# Exercise prompt
Return verbatim the inclusive range of lines running from the line that contains "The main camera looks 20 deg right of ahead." to the line that contains "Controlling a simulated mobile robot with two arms". Omit every other line.
>>
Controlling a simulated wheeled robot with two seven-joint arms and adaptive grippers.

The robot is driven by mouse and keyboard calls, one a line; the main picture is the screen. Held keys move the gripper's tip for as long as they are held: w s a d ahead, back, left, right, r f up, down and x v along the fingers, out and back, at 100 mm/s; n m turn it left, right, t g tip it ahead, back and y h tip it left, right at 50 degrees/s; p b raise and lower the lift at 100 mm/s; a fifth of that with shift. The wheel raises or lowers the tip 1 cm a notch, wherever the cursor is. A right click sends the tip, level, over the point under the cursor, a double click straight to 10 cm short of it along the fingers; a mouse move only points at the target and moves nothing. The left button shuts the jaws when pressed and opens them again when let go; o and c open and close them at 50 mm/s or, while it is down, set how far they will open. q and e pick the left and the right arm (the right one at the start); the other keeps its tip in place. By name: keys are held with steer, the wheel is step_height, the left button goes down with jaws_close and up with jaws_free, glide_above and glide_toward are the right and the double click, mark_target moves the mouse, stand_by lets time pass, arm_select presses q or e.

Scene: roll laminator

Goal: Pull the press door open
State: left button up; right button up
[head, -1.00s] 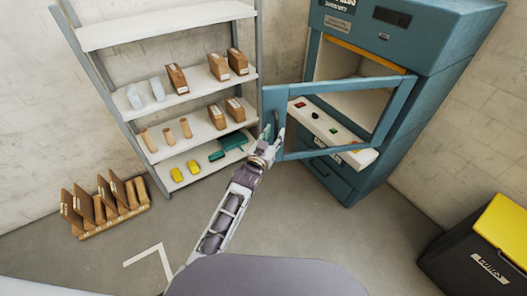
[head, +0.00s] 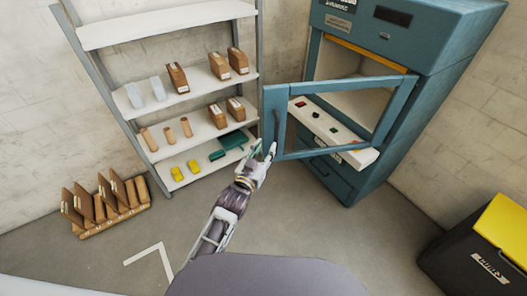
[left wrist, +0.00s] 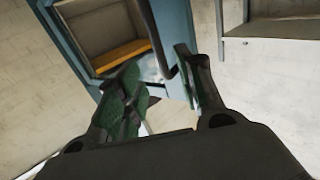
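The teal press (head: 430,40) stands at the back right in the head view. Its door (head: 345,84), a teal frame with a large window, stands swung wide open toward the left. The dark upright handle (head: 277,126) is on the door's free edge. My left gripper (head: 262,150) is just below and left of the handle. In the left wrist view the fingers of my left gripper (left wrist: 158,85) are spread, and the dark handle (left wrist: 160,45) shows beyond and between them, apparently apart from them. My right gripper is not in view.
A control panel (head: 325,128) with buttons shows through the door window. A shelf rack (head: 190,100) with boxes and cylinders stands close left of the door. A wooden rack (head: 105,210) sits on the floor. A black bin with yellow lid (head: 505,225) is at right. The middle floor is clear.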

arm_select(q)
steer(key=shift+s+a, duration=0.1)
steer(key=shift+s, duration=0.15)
<<
>>
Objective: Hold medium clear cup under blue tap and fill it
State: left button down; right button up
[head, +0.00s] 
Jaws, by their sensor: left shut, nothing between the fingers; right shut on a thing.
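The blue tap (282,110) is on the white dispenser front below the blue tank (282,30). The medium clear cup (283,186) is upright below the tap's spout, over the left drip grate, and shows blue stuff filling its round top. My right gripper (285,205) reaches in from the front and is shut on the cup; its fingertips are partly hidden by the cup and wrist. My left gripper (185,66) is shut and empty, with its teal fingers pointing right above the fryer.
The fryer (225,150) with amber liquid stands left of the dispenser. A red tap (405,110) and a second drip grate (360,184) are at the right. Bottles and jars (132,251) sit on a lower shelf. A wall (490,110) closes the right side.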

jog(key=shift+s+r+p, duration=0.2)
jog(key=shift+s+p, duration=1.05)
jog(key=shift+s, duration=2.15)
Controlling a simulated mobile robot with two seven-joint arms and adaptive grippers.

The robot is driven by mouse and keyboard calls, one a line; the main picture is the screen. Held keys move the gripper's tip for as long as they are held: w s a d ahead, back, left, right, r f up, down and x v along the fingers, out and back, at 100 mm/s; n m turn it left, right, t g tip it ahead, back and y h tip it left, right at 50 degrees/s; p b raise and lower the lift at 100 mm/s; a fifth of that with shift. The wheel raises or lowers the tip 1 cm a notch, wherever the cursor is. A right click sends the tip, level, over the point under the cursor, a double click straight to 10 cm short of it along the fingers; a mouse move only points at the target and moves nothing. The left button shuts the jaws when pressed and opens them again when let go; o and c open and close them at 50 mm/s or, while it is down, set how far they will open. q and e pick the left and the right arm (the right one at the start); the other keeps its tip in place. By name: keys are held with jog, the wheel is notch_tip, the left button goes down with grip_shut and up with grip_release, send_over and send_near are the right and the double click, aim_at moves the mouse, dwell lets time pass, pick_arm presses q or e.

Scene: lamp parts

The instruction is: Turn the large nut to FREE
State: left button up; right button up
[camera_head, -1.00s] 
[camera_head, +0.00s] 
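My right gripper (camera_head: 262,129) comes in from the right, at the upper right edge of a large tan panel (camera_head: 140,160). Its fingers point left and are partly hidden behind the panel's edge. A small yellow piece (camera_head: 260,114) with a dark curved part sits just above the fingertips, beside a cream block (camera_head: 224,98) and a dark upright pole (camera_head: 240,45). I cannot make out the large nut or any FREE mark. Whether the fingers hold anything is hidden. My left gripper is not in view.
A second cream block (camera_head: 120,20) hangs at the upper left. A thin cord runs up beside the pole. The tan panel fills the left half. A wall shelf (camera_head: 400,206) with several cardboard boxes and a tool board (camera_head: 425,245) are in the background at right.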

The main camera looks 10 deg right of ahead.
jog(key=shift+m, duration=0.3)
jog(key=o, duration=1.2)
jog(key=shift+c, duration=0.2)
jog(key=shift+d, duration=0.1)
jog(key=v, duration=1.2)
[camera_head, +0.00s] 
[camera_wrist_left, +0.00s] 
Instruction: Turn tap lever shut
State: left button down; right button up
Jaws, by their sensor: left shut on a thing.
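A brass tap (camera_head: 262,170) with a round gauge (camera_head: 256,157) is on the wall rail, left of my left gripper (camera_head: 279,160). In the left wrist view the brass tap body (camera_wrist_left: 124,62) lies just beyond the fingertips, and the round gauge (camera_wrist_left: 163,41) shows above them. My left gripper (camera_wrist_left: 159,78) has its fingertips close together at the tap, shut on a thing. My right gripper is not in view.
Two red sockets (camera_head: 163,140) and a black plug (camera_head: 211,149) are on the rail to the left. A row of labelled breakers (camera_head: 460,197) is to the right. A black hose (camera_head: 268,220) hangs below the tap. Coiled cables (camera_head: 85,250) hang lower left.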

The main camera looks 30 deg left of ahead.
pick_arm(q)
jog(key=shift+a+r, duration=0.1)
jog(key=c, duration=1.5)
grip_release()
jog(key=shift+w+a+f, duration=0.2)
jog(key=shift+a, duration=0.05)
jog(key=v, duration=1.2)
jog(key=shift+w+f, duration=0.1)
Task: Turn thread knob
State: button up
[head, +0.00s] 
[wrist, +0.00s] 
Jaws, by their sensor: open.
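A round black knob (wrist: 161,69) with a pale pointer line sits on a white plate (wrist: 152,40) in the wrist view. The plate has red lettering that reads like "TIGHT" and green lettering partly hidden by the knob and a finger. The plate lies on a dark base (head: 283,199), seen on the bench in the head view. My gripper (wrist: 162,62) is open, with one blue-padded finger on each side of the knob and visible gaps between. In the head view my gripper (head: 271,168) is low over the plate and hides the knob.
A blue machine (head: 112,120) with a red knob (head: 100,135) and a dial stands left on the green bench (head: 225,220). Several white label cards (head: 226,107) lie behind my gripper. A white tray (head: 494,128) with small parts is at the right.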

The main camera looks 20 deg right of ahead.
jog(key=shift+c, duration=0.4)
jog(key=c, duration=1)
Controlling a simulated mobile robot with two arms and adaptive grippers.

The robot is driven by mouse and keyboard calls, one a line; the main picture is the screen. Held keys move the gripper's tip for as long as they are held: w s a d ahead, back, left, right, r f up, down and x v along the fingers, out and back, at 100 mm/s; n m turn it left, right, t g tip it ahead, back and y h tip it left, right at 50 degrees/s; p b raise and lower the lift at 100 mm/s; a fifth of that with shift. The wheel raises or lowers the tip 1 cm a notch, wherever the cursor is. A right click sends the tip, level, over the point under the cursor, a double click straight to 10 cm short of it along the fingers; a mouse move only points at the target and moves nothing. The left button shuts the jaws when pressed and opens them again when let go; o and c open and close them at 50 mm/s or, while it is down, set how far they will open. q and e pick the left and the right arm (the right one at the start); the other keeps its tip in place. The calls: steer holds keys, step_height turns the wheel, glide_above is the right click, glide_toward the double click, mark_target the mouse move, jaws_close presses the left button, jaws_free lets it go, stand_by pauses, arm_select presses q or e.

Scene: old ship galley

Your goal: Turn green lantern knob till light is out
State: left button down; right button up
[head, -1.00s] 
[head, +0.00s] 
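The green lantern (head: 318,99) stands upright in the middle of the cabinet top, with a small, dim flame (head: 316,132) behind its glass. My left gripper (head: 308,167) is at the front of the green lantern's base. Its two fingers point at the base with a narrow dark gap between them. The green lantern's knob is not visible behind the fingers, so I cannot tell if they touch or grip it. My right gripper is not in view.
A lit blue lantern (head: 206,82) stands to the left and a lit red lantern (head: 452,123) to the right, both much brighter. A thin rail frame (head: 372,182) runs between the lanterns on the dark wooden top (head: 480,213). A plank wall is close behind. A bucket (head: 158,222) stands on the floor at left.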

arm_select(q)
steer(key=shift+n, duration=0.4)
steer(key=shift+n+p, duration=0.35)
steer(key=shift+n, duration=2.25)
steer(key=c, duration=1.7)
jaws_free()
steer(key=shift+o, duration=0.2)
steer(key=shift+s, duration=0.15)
<<
>>
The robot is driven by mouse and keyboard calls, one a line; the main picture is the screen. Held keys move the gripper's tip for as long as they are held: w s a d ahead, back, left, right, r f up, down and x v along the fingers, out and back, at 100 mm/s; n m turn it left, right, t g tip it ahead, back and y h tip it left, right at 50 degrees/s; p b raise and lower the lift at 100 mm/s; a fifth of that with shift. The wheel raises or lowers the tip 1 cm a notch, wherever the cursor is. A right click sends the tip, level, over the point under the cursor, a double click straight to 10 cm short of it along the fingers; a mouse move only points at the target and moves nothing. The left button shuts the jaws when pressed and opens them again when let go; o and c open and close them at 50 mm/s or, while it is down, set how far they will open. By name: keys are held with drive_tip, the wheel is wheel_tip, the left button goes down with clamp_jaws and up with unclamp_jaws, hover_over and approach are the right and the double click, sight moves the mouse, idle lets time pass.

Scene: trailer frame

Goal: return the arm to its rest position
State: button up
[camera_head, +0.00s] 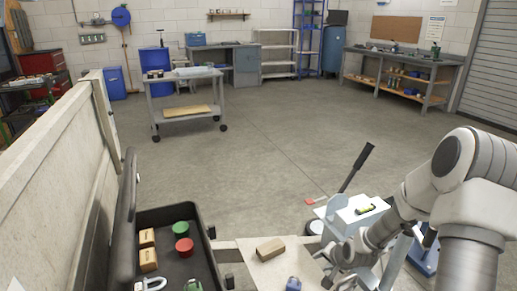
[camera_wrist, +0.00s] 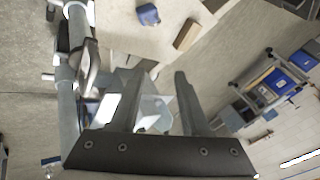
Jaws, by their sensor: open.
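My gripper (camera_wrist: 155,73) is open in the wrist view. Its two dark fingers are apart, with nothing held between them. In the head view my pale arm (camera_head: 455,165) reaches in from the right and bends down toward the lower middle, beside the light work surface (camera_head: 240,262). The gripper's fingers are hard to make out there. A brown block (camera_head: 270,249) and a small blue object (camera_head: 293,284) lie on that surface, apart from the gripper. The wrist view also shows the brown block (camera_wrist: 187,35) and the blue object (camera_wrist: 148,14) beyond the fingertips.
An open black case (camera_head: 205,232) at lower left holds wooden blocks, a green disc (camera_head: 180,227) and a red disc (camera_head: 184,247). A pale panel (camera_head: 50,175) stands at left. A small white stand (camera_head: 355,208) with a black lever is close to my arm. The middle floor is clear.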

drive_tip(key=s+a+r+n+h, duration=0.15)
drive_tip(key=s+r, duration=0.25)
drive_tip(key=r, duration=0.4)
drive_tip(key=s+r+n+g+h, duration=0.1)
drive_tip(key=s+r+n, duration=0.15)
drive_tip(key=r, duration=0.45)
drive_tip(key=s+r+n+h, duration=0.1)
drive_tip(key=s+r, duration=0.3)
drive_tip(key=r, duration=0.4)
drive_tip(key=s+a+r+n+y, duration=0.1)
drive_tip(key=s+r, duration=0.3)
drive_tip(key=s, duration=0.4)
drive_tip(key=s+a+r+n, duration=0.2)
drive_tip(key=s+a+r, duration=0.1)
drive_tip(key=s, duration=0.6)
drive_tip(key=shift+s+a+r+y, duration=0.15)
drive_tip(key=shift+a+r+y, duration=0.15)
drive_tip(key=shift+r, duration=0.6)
<<
# Output of the task
The main camera looks 20 deg right of ahead.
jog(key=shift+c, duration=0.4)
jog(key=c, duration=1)
Controlling a simulated mobile robot with two arms and adaptive grippers.

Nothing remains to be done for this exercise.